:: Set exercise ::
Skip the pictures. Transcribe the rest of the data below without changing a word.

:: Source material ::

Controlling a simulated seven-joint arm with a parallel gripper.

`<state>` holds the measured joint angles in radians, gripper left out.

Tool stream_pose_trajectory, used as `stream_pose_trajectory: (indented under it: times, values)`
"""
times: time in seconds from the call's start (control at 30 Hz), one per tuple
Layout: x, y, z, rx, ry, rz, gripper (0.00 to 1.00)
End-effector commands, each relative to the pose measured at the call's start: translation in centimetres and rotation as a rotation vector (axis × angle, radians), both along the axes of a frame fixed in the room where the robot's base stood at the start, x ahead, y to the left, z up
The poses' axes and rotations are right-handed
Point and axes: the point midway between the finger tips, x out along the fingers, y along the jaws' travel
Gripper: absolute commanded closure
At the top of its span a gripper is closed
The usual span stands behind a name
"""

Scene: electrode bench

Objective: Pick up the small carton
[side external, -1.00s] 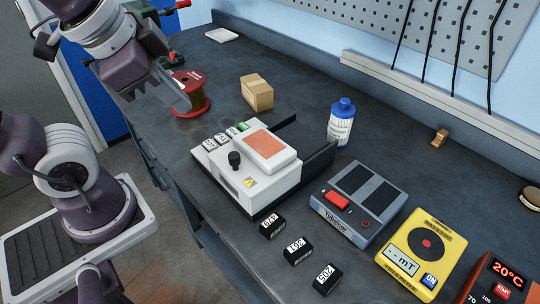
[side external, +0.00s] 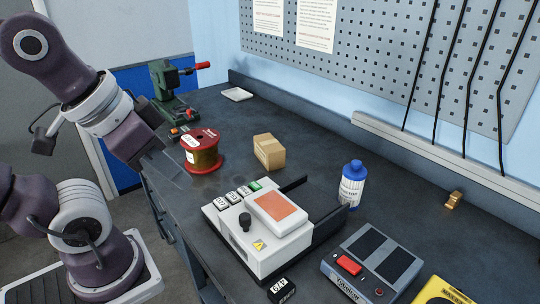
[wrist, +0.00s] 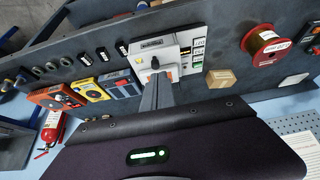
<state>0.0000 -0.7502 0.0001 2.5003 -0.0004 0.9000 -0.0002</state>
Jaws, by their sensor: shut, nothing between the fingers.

:: Problem solution ::
Controlling a simulated seven-joint arm with a parallel gripper.

`<state>` holds the measured joint angles in radians, gripper left out.

Tool stream_pose_trajectory, used as `stream_pose_trajectory: (indented under it: times, values)`
"""
times: time in seconds from the call's start (control at 30 Hz), one per tuple
Layout: x, y, z, rx, ry, rz, gripper (0.00 to 1.00)
End-effector commands, each relative to the pose measured at the call's start: translation in centimetres and rotation as a rotation vector (axis × angle, radians), both along the axes of a frame fixed in the room where the robot's base stood at the start, x ahead, y to the left, z up
The poses' axes and rotations are right-handed
Point and axes: the point midway between the finger tips, x out along the fingers, y along the jaws' travel
Gripper: absolute commanded closure
At the top of its span a gripper is closed
The usual span stands behind a name
"""

Scene: electrode bench

Objective: Pick up the small carton
[side external, -1.00s] 
[side external, +0.00s] 
[wrist, +0.00s] 
<state>0.0000 -0.7502 0.0001 2.5003 -0.0004 0.9000 -0.0002</state>
Jaws, by their sensor: shut, nothing between the fingers.

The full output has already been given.